— START —

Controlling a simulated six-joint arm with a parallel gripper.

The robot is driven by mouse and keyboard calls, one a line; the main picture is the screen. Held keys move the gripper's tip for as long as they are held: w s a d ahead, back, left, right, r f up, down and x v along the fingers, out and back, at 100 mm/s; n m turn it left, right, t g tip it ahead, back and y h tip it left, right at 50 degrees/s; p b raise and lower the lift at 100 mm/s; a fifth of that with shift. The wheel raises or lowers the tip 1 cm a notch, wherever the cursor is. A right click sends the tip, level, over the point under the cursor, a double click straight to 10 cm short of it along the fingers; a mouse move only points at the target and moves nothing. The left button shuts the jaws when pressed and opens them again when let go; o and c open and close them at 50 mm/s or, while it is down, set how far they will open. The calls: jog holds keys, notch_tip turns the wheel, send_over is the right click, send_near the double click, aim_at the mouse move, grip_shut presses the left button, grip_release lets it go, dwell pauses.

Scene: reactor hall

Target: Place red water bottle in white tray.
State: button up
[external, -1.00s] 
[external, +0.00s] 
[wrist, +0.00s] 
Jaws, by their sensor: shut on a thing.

— END —

# Work required
Copy out each line exactly as written.

# Response
Controlling a simulated six-joint arm with a parallel gripper.

The robot is driven by mouse and keyboard calls, one a line; the main picture is the screen. Held keys move the gripper's tip for as long as they are held: w s a d ahead, back, left, right, r f up, down and x v along the fingers, out and back, at 100 mm/s; n m turn it left, right, t g tip it ahead, back and y h tip it left, right at 50 degrees/s; p b raise and lower the lift at 100 mm/s; a fifth of that with shift. The wheel raises or lowers the tip 1 cm a notch, wherever the cursor is. A right click sends the tip, level, over the point under the cursor, a double click straight to 10 cm short of it along the fingers; a mouse move only points at the target and moves nothing. The left button shuts the jaws when pressed and opens them again when let go; o and c open and close them at 50 mm/s or, while it is down, set how far they will open. The calls: jog holds keys, notch_tip turns the wheel, send_over is the right click, send_near the double click, aim_at the mouse move, grip_shut presses the left button, grip_release lets it go, dwell pauses.

Scene: reactor hall

Target: Place red water bottle in white tray.
State: button up
[external, -1.00s] 
[external, +0.00s] 
[wrist, +0.00s] 
Jaws, by their sensor: shut on a thing.

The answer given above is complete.